Notes pour une poésie des profondeurs [6] Ceux que nous sommes
Souvent l’on entend plaintes et lamentations sur le thème du malheur contemporain de la poésie. La Dame serait mise à l’écart, peut-être même exclue du champ littéraire. La poésie n’aurait pas la place qu’elle mériterait dans les librairies. Cette manière de plainte est de notre point de vue choquante, ancrée expressément dans une vue commerçante de la poésie alors perçue comme formant livre − ce dont nous doutons fortement. Au fond ou au plus profond, nous pensons exactement le contraire.
Nous pensons dans un ailleurs.
La poésie n’a pas sa place dans les lieux marchands du livre parce que sa place n’est ni dans un espace marchand ni dans un livre (si ce n’est pour des raisons conjoncturelles de présence formelle en dedans de l’état provisoire de nos sociétés). La poésie n’est pas exclue du littéraire, pas plus qu’elle n’est mise à l’écart de ce champ. Bien que paradoxalement elle soit effectivement, par nature, à l’écart du littéraire. Les lamentations reviennent périodiquement mais elles sont fondées sur ce postulat qui, de notre point de vue, est erroné. À nos yeux, la poésie ne peut être mise à l’écart, bien que se tenant à l’écart, pour une raison simple : elle n’appartient pas au champ de la littérature. À celui de l’art – au sens ancien, traditionnel – de ce terme, oui, sans aucun doute. À l’espace du littéraire ? Non. Quand nous pensons ou que nous formons une image mentale de la poésie, ici, dans l’aventure en cours − ou plus précisément « réactivée » ou « réinitiée » en ce moment précis − de la poésie et des poètes des profondeurs, nous entrevoyons une lumière difficilement accessible, prenant la silhouette douce d’une étoile, et cette image est peu dicible. Évanescente, diffuse, peu solidifiée, cette lumière n’apparaît jamais une fois incarnée en-dedans de nos intellects sous la forme d’un livre ou d’une « conception de la littérature ». De façon simple, nous pourrions dire qu’elle ressemble à une danse qui, parlée depuis le même point, aurait figure simultanée de chant.

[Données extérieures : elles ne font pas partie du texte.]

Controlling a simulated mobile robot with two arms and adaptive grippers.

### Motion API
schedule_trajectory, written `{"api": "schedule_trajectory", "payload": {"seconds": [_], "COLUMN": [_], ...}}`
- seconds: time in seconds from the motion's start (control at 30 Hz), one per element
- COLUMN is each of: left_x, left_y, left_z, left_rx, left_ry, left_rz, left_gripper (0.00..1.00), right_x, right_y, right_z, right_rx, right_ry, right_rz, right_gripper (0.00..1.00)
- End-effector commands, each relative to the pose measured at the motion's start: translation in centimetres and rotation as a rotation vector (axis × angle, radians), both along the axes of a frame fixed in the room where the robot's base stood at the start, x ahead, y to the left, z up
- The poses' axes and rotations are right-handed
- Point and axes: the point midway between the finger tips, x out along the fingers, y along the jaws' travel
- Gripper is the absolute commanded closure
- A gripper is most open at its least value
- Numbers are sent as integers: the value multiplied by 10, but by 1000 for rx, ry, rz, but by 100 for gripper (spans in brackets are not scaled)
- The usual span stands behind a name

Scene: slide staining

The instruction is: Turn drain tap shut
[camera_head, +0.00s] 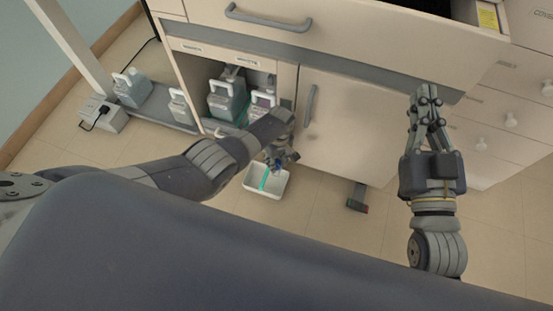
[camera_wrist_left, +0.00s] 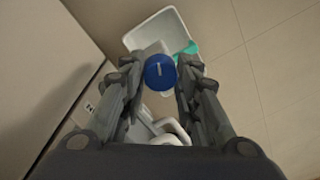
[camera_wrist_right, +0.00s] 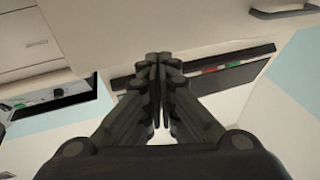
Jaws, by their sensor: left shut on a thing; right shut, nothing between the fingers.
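A round blue tap knob (camera_wrist_left: 159,72) with a short white mark sits between the fingertips of my left gripper (camera_wrist_left: 161,80) in the left wrist view. The fingers are shut on it from both sides. In the head view my left gripper (camera_head: 279,159) is low in front of the cabinet, just above a white tray on the floor; the knob is mostly hidden there. My right gripper (camera_head: 427,92) is shut and empty in front of the drawer at the right. Its fingertips (camera_wrist_right: 158,58) meet in the right wrist view.
The white tray (camera_head: 280,185) with a teal strip stands on the tiled floor. Several jugs, such as one grey jug (camera_head: 222,106), stand in the open cabinet bay. The cabinet door (camera_head: 345,130) is closed; an open drawer (camera_head: 370,38) juts out above it.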

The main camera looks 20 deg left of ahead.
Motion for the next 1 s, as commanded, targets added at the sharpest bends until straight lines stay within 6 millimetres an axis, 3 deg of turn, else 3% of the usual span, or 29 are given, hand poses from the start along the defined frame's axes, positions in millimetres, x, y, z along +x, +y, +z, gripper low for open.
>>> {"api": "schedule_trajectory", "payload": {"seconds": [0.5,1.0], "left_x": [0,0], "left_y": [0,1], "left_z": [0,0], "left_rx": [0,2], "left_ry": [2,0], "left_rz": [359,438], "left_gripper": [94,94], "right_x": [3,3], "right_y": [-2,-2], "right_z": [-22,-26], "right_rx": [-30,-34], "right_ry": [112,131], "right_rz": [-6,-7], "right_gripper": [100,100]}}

La poésie est en son essence un dehors du littéraire. Elle est l’expression symbolique, c’est-à-dire résonante, du Poème. En dedans comme en dehors de nous, des lieux qui n’ont que l’apparence de la séparation. Nous savons bien que ce n’est pas la terre qui tourne et nous n’avons plus l’âge de tomber dans les pièges ridicules de ceux qui séparent.
La poésie ayant à voir avec le Poème Parole de l’origine se situe plutôt du côté de Delphes. Elle converse avec nous par le truchement des transes de la Pythie. Et elle nous confronte au cri de Merlin. Dans le souffle qui anime et la parole créatrice de réel, la poésie est un jeu qui se perpétue en même temps depuis, dans et par le Poème. Vision du chemin autant que chemin se bâtissant au long de la marche sur ce chemin même. Une succession graduée de voyages au cœur de cet extraordinaire voyage/vaisseau qu’est le Poème, le long d’une chaîne d’or très ancienne et cependant perpétuellement rajeunie. Que pourrait bien venir faire ici le littéraire, sinon sa modeste part affirmant ouvertement qu’elle participe du poétique, c’est-à-dire de la recréation incessante du créé, si l’on veut bien en croire l’étymologie grecque du mot « poésie » ? On l’aura compris : les poètes contemporains des profondeurs se reconnaissent entre eux et reconnaissent d’un même élan le caractère sacré de l’acte poétique.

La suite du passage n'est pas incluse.